In the stories I've heard from countless others, there are a few typical outcomes when someone comes face-to-face with the shortcomings of the tidy view of the Bible, the gospel theology, and the tensions with science that have come to characterize much of evangelical Christianity—that is, when they have serious doubts about what they believe and don't find the usual pat answers satisfactory, like me. A regrettably common one is that they reject their faith and stop believing much of anything, glad to have left behind the mess of contradictions and fairy tales that was their faith. They may become agnostics or softspoken atheists, or they may become more outspoken critics of their former faith, like Dan Barker. How many of these apostates might have kept their faith if they hadn't been taught a fragile version of it that couldn't survive contact with truth and ideas from outside the evangelical enclave?
Another outcome is that doubters join the post-conservative, post-evangelical (if not liberal) camp. They recognize the shortcomings of their conservative upbringing, but conclude that they are not (or don't have to be) essential to what it means to be evangelical.

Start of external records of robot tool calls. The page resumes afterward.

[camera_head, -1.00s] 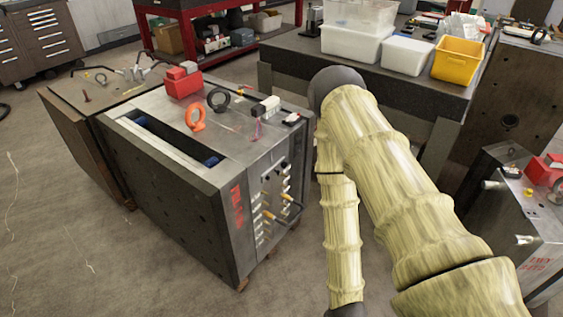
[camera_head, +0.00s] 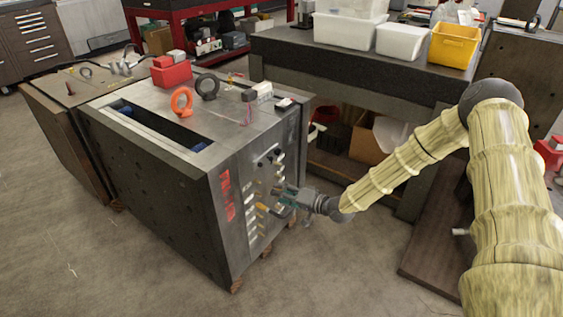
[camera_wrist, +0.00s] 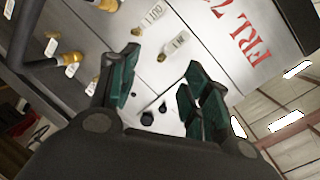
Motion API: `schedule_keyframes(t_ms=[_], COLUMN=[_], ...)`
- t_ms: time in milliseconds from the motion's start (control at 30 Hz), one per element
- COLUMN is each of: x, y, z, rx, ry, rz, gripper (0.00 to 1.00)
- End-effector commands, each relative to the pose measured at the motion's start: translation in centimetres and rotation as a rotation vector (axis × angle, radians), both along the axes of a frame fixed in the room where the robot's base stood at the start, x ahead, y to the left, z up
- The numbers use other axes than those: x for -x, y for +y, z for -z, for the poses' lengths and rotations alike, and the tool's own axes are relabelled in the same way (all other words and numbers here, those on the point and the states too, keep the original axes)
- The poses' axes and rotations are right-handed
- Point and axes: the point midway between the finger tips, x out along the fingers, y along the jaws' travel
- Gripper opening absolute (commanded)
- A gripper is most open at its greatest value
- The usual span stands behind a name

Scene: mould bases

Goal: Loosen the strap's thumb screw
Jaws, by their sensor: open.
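The mould base (camera_head: 185,170) is a large grey steel block with red lettering on its side face. My gripper (camera_head: 284,195) is at that face, among brass fittings and pale tags. In the wrist view, my gripper (camera_wrist: 160,68) is open, its two green-padded fingers spread in front of the face with nothing between them. Small dark round parts, screws or holes (camera_wrist: 147,118), show on bright metal between the fingers. Dark knobs (camera_head: 276,152) show on the face above the gripper in the head view. I cannot tell which part is the strap's thumb screw.
Brass fittings with tags (camera_wrist: 72,58) and a dark bar (camera_wrist: 38,32) lie close to the left finger. An orange eyebolt (camera_head: 182,101), a black ring (camera_head: 207,86) and a red block (camera_head: 171,71) are on top. A dark bench (camera_head: 360,60) stands behind.

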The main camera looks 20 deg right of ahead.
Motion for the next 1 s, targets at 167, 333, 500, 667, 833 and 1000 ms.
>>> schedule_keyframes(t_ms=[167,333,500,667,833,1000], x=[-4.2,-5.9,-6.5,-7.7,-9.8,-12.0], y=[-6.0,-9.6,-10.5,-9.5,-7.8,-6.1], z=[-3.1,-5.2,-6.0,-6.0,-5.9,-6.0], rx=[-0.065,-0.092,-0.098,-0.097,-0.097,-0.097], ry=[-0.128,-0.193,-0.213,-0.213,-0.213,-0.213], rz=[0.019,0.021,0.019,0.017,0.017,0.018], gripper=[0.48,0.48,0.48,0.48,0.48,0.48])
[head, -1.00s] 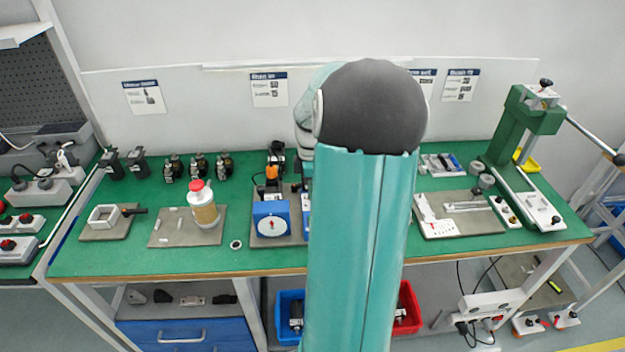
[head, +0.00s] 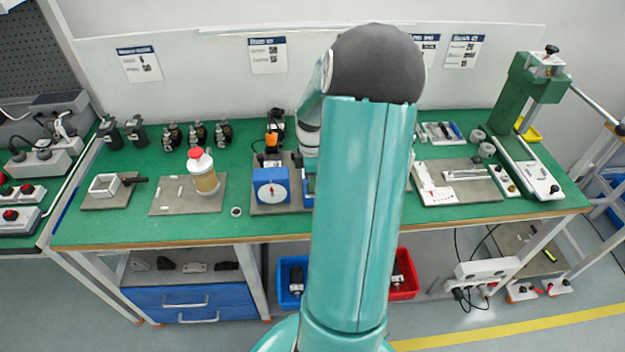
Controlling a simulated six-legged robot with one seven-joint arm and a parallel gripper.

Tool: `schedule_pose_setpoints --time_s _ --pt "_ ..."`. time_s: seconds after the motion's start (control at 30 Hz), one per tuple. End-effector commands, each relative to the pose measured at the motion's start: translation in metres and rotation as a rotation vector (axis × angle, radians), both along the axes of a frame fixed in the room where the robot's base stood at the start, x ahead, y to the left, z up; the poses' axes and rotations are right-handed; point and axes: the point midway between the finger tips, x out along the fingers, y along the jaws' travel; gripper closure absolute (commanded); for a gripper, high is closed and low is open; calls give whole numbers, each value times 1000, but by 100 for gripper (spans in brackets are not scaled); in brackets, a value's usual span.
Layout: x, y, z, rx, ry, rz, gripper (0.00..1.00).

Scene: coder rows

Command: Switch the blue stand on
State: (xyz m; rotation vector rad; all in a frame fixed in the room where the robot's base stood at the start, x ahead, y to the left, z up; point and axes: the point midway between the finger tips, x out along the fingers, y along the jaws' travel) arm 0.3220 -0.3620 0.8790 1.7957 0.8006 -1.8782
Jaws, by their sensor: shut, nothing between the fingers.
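A blue stand (head: 271,186) with a round white dial and a red mark on its front sits on a grey plate (head: 262,209) near the middle of the green bench. A black and orange upright part (head: 272,142) rises behind it. More blue shows at its right, partly covered by my teal arm. I cannot make out a switch on it or whether it is on. My arm stands upright in front of the bench, and my gripper is hidden from this view.
A green press (head: 528,95) stands at the right. Blue drawers (head: 190,300) and a red bin (head: 404,278) are below the bench.

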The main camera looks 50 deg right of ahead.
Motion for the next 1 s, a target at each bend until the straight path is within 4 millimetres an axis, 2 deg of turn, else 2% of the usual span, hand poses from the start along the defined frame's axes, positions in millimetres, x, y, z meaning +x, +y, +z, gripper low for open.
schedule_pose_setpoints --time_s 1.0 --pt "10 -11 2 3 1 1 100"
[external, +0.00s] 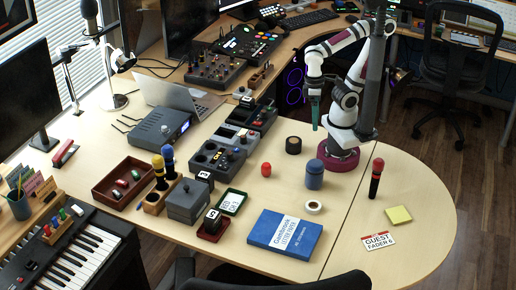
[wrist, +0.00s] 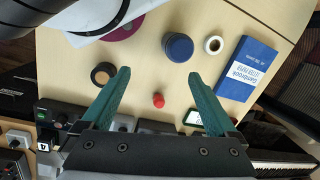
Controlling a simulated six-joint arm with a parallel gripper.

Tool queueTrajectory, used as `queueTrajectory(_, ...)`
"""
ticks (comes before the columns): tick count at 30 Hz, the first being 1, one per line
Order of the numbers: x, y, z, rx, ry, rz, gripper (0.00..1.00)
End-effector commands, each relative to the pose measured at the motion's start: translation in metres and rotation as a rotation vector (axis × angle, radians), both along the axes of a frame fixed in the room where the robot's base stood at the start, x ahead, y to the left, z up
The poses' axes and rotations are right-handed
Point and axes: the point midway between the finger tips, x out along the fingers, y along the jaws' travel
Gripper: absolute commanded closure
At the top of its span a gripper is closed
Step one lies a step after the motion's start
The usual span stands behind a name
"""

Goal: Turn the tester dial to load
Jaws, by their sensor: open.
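A row of grey panel boxes with knobs and buttons stands at mid-table in the external view. I cannot tell which carries the tester dial; labels are too small to read. Part of the row shows at the lower left of the wrist view, partly hidden by my gripper. My gripper (external: 315,128) has teal fingers and hangs above the table, right of the row. In the wrist view my gripper (wrist: 158,75) is open and empty.
A black tape roll (external: 293,145), red ball-like item (external: 266,169), blue jar (external: 314,175), white ring (external: 313,207) and blue book (external: 284,233) lie right of the boxes. Bare tabletop surrounds the red item.

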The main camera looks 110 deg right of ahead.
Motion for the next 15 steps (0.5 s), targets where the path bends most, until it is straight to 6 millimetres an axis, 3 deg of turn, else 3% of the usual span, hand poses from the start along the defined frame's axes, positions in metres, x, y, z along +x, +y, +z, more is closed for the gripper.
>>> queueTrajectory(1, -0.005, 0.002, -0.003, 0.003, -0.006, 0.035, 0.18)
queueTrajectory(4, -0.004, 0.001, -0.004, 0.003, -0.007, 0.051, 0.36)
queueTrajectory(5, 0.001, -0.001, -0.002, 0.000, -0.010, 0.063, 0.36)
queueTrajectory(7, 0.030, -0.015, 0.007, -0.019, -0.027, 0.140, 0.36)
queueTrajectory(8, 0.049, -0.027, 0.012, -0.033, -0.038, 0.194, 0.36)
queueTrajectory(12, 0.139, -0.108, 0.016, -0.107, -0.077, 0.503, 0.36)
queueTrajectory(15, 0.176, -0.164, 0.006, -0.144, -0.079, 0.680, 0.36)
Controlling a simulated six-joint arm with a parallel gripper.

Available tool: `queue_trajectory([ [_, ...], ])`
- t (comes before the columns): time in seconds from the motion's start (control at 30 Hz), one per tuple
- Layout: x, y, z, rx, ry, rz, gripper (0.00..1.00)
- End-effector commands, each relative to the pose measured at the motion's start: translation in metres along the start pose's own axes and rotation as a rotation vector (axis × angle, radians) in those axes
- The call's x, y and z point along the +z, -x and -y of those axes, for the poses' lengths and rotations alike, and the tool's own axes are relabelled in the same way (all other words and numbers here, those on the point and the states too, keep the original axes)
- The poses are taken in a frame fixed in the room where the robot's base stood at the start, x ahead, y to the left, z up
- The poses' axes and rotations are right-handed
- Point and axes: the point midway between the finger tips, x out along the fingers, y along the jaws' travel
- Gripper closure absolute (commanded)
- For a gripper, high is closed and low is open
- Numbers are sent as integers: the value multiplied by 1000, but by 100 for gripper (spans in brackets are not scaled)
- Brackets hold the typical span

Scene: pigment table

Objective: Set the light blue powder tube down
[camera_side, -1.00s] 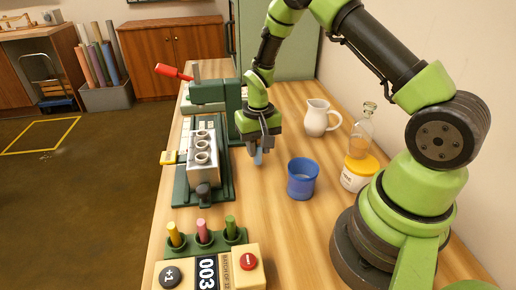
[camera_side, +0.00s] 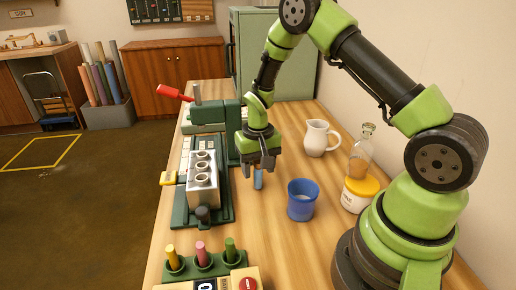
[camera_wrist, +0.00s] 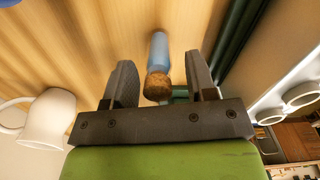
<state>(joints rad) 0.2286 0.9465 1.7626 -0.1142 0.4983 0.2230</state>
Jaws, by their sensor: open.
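The light blue powder tube (camera_side: 258,179) is upright below my gripper (camera_side: 259,165), over the bare wood between the green press and the blue cup. In the wrist view the tube (camera_wrist: 159,50) shows its cork top (camera_wrist: 158,86) between my two fingers (camera_wrist: 160,82). The fingers are spread, with a clear gap on each side of the cork. The tube's foot appears to rest on the table (camera_side: 262,232), though its contact is too small to see clearly.
The blue cup (camera_side: 302,203) stands close to the right. The green press (camera_side: 181,213) with its metal block (camera_side: 203,186) is on the left. A rack with several coloured tubes (camera_side: 203,260) is in front. A white jug (camera_side: 317,140) stands behind.

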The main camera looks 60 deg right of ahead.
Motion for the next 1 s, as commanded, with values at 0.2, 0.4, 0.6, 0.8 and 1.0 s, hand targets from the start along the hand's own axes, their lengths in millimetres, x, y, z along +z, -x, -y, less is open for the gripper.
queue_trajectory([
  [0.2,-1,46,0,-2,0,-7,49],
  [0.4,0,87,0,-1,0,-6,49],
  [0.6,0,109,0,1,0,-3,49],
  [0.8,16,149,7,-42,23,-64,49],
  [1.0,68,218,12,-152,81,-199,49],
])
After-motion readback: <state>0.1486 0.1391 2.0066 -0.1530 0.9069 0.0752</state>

So they deplore what was deplorable about their old tradition, and seek to rehabilitate the rest. They believe there is still plenty of good in the evangelical tradition if you can get past some of the unfortunate mistakes about God, the Bible, and the church that have gotten woven into it by misguided theologians and pastors. Writers like Rachel Held Evans, Addie Zierman, Mike McHargue, Peter Enns, Brian McLaren, and Rob Bell fall somewhere within this camp, at varying distances from what might be considered "orthodox evangelicalism". As I began to see beyond my own doubts, I began to identify with this group, thinking I was becoming one of them. By early 2014, I considered myself pretty much there; as I began my series of posts on the gospel, I sought to call out the false beliefs and preconceptions that had given rise to my doubts (and might be causing doubt in plenty of others!) and seek out a way to move past them to fuller, more authentic, more wholehearted belief.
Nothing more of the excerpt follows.